Eine gute Ausgangslage für den Netzwerkaufbau bietet eine bereits vorhandene Kooperationskultur mit informellen und formellen Partnerschaften. Dem Wettbewerbs- und Konkurrenzdruck auf dem Bildungsmarkt kann durch verbindlich festgelegte Qualitätskriterien für die Zusammenarbeit im Netzwerk begegnet werden. In Kooperationsvereinbarungen zwischen regionalen Bildungsdienstleistern wurde im Rahmen des Programms eine produktive Interaktion befördert. Weitere Erfolgsfaktoren für regionale Netzwerkarbeit auf die von den regionalen Projekten zurückgegriffen wird, wurden/werden im Kontext von „Lernende Regionen“ bzw. „Lernen vor Ort“ und „JOBSTARTER“ herausgearbeitet. Praxisnahe Umsetzungshilfen für eine nachhaltige Netzwerkarbeit in der Nachqualifizierung sind in einer gesonderten Leitfadenreihe aus dem Programm „Perspektive Berufsabschluss“ veröffentlicht worden (vgl. Dauser/ Longmuß 2010).

5.2 Handlungsfeld 2: Auf- und Ausbau von regionalen Beratungsangeboten

Beratung im Kontext der Nachqualifizierung verweist Personalverantwortlichen anhand des Qualifizierungsbedarfs ihrer angelernten Belegschaft auf passgenaue Qualifizierungsmöglichkeiten, verbessert die Zusammenarbeit zwischen Bildungsdienstleistern und Betrieben und begleitet An- und Ungelernte auf ihrem Weg zum Berufsabschluss.

Regional abgestimmte Beratungsangebote bewirken, dass einerseits Betriebe verstärkt in die Weiterbildung von Geringqualifizierten investieren und andererseits An- und Ungelernte motiviert werden, sich beruflich zu qualifizieren. Indem bestehende Beratungsangebote für Unternehmen bzw. An- und Ungelernte auf Nachqualifizierung ausgerichtet werden, wird vor Ort ein breites Angebot von Beratungs- und Unterstützungsleistungen aufgebaut. Thematische Workshops helfen dabei, bei den genannten Institutionen Beratungskompetenzen für Nachqualifizierung aufzubauen. In Abstimmung mit den regionalen Netzwerkpartnern entwickelte Beratungsinstrumente tragen zu mehr Professionalität in der Beratung bei. Trägerübergreifende Beratung hilft, den Bildungsmarkt transparent zu machen und Qualitätskriterien für Nachqualifizierungsangebote zu etablieren. Im Sinne der Nachhaltigkeit wird darauf hin gewirkt, Beratungsangebote zu Nachqualifizierung für Unternehmen sowie für An- und Ungelernte an bestehende Institutionen anzubinden (vgl. DAUSER et. al. 2010).

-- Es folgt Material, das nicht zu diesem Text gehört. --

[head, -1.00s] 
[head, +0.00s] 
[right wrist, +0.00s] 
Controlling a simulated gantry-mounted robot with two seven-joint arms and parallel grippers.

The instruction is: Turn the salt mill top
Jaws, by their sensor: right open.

Für die verschiedenen Phasen des Beratungsprozesses in der Nachqualifizierung wurden im Programm „Perspektive Berufsabschluss“ Qualitätskriterien herausgearbeitet und auf die besonderen Erfordernisse vor Ort ausgerichtete Beratungsinstrumente entwickelt. Dabei wurden auch auf andere Regionen adaptierbare Strategien zur Professionalisierung von Beratungsprozessen im Beratungsnetzwerk herausgearbeitet (vgl. DAUSER/ SCHWEIGARD-KAHN 2011).

 

 

Abb. 5:   Der Beratungsprozess in der Nachqualifizierung (DAUSER/ SCHWEIGARD-KAHN 2011)

Im ersten Beratungsschritt werden einerseits Betriebe aus Branchen mit Fachkräftebedarf und/oder Beschäftigungspotential für die Integration von An- und Ungelernten, andererseits beschäftigte oder arbeitslose An- und Ungelernte sensibilisiert und informiert. Um alle Zielgruppen in der Nachqualifizierung zu erreichen, sind die Beratungsangebote gender- und kultursensibel auszugestalten. Insbesondere im Zugang zu Unternehmen sind meist zeitintensive individuelle Beratungen erforderlich, um Vorteile für eine langfristige Personalentwicklung von An- und Ungelernten aufzuzeigen. Dies kann nach den Erfahrungen aus „Perspektive Berufsabschluss“ durch öffentlichkeitswirksam aufbereitete Good-practice oder durch die Kooperation mit der regionalen Wirtschaftsförderung, einem Arbeitgeberverband, Betriebsräten und Gewerkschaften erreicht werden.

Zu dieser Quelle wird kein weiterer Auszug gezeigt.